The pesto recipe linked here is from our CAY Membership Library! To get access to all of our liturgical living recipes become a CAY Member here!
Then at the table we eat and converse, and drink a toast to St. Helena!
Speaking of St. Helena . . .
- St. Helena and the True Cross
- St. Jose, Boy Cristero Martyr
- St. Therese and the Roses
- or ALL 31 TITLES!
We have at least a dozen of these books, and they’re a great way to help older kids learn more about the saints! So that’s it! Have an exaltant yet sorrowful September. I’m certainly planning to.
P.S. Happy holiday weekend! As of Saturday morning when I’m writing this . . . no baby yet. I’m due on Labor Day (seems apropos) and have sometimes gone a day or two early, but I still have six things left on my to do list, so I wouldn’t mind waiting a couple more days here. But officially checked off of the list are finishing the monthly prayer books for October through December (they’ll each be listed in the CAY shop and on Amazon on the 20th of the preceding month), a few fun additions to the set that I’ll reveal later, and the 2020 Liturgical Year Wall Calendars.
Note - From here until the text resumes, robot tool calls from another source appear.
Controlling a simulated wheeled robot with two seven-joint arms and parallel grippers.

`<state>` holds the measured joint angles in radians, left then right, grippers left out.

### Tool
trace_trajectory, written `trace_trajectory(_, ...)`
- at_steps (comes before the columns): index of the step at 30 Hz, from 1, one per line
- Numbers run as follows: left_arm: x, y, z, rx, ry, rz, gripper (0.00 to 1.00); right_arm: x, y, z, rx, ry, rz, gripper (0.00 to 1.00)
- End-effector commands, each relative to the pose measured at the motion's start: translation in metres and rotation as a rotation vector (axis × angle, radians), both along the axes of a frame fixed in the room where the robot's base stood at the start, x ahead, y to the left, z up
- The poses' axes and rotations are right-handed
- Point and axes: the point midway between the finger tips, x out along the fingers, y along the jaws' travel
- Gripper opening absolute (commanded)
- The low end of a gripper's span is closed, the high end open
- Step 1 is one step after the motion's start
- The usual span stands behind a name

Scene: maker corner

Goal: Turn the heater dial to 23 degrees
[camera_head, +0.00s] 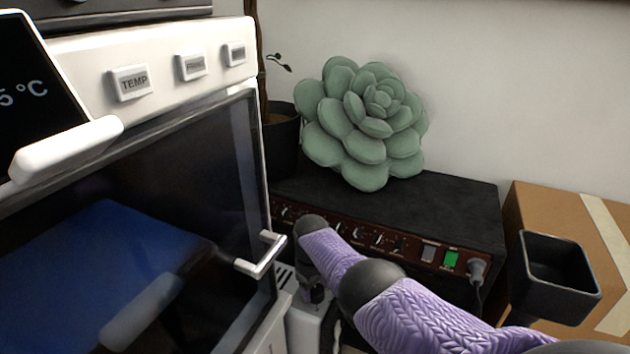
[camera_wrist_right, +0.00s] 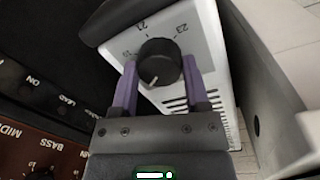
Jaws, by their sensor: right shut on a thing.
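The heater (camera_wrist_right: 217,60) is a white box with a slotted grille and a grey dial face. Its black round dial (camera_wrist_right: 159,62) has a white pointer line aimed toward the lower left of the right wrist view. The face shows 21 above the dial, 23 to the upper right, and a blurred number at left. My right gripper (camera_wrist_right: 160,88) is shut on the dial, one purple finger on each side. In the head view, the heater (camera_head: 303,328) is low in the middle, and my right gripper (camera_head: 316,296) mostly hides the dial. My left gripper is out of view.
A white machine with a glass door (camera_head: 130,210) and metal handle (camera_head: 262,255) stands close left of the heater. Behind is a black amplifier (camera_head: 455,210) bearing a green succulent cushion (camera_head: 365,120). A cardboard box (camera_head: 535,205) and black bin (camera_head: 555,280) are at right.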

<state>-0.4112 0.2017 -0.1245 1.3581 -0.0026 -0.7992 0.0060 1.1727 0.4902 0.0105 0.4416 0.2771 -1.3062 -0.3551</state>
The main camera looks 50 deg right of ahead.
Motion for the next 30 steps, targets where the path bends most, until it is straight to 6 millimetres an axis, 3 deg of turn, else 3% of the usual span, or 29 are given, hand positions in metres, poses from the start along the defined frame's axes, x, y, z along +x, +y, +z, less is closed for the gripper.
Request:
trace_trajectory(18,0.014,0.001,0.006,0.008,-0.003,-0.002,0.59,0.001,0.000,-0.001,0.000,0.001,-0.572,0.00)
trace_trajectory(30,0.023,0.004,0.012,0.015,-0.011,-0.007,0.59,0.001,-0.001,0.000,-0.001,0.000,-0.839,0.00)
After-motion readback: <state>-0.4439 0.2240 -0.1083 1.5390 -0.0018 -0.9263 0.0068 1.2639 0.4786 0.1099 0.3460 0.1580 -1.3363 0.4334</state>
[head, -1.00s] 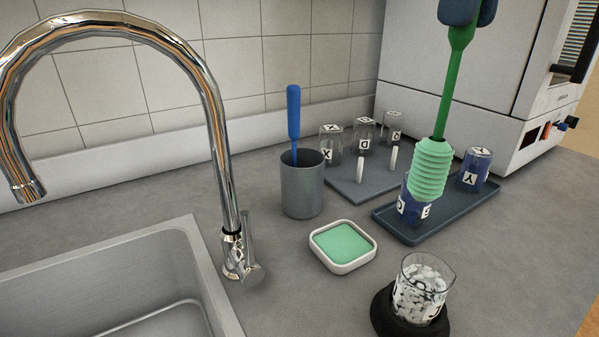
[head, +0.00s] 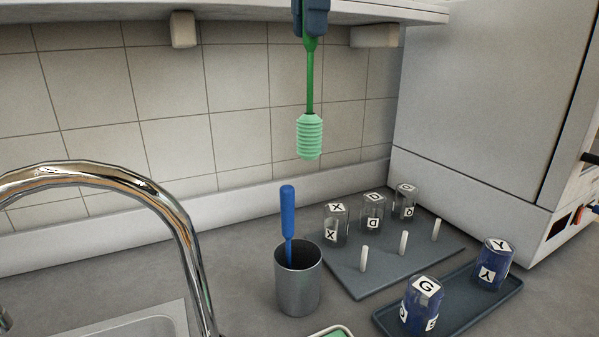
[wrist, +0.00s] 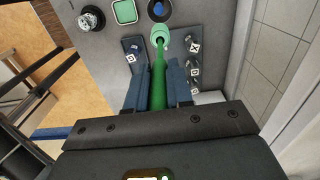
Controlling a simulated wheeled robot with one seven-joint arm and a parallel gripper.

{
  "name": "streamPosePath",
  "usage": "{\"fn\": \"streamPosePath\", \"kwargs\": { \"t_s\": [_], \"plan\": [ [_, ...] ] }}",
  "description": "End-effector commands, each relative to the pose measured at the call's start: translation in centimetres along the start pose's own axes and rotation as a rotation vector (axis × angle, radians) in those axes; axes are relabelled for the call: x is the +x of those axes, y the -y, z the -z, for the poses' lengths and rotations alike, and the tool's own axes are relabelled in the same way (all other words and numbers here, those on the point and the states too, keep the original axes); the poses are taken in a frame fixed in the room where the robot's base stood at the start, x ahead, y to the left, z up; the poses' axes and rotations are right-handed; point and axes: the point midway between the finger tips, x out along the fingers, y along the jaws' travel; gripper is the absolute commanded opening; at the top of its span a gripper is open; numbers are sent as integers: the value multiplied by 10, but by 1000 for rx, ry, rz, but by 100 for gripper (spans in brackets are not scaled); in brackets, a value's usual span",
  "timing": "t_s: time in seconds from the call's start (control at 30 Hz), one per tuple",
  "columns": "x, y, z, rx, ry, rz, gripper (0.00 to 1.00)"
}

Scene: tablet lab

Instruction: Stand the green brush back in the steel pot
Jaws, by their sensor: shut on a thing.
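The green brush (head: 310,125) hangs upright in the air, bristle head down. My gripper (head: 311,30) is shut on the top of its handle; only the blue fingers' lower part shows in the head view. In the wrist view the green brush (wrist: 158,85) lies between the blue fingers of my gripper (wrist: 158,90). The steel pot (head: 298,285) stands on the counter below and slightly left of the bristles in the head view, with a clear gap. A blue-handled tool (head: 288,215) stands in the pot, leaning on its back left side. The pot's inner bottom is hidden.
A pegged rack (head: 360,285) with glass beakers (head: 373,212) stands right of the pot. A dark tray (head: 465,305) with blue beakers (head: 493,262) is at the lower right. The chrome tap (head: 130,180) arches at left. A shelf (head: 240,12) overhangs at the top.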

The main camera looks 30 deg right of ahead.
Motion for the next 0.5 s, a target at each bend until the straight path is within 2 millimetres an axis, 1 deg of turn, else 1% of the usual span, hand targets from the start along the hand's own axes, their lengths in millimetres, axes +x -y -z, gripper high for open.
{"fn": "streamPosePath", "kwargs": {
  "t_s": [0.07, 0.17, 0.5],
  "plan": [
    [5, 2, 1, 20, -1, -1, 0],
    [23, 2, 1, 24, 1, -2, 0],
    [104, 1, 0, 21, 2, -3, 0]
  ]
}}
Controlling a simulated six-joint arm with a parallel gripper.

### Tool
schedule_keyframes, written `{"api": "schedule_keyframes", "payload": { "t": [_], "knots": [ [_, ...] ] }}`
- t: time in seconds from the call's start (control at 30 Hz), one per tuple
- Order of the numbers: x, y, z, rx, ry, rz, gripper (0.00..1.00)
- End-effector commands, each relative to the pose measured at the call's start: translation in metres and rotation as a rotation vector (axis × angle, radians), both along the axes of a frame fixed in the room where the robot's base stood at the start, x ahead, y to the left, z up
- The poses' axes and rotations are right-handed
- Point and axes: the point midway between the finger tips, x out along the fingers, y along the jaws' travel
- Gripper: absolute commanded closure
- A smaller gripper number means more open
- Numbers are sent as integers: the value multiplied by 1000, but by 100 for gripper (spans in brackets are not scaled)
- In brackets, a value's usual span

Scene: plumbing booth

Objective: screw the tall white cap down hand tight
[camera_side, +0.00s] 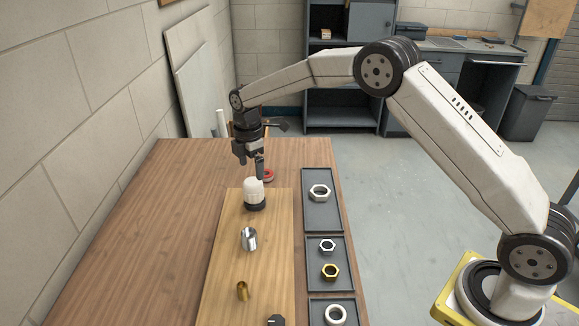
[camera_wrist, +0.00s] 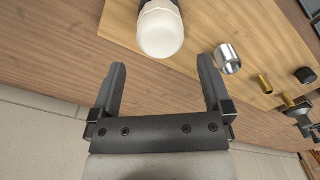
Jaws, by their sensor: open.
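The tall white cap (camera_side: 253,188) stands upright on a dark base (camera_side: 255,205) on the wooden board, in the side view. In the wrist view the white cap (camera_wrist: 160,33) shows at the top centre, beyond the fingertips. My gripper (camera_side: 251,168) is just above and behind the cap in the side view. In the wrist view my gripper (camera_wrist: 162,75) has its two dark fingers wide apart with nothing between them. Whether a finger touches the cap cannot be told from the side view. The thread under the cap is hidden.
The board (camera_side: 214,290) also carries a silver fitting (camera_side: 249,239), a brass fitting (camera_side: 242,290) and a dark fitting (camera_side: 276,320). Dark trays (camera_side: 308,216) with nuts line the right. A red ring (camera_side: 268,175) lies behind the cap. The table's left side is clear.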

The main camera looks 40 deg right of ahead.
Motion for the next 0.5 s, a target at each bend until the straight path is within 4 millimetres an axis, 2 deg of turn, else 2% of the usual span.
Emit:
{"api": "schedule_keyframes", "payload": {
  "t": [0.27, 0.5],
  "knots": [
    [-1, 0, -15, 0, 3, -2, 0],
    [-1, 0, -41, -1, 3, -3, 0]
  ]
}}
There will be three versions of the calendar this year: Monthly Devotions, Marian Devotions–and all new for 2020–a Monthly Prayers version featuring the short prayers after grace I recommend in each monthly prayers booklet! They should be available as printable pdfs and in print on September 20th.
I *think* I also managed to get everyone the required books and clothing for school. The four oldest start school on Tuesday, our homeschool will probably start a week or so late with our new little mascot!
Along with the rest of the Fiat committee, we have been hard at work making sure this will be the best Fiat Conference yet. Tickets sold out in less than a week! Amazing. If you didn’t get a ticket before they were gone, do sign up for the waiting list. In previous years, we’ve had a significant number of people get in off of the waiting list. I’ve also been working on ways to share the conference with people who didn’t get a ticket, so pray that that will work out for us!
Also, prayers for a safe and easy delivery are appreciated! Thank you!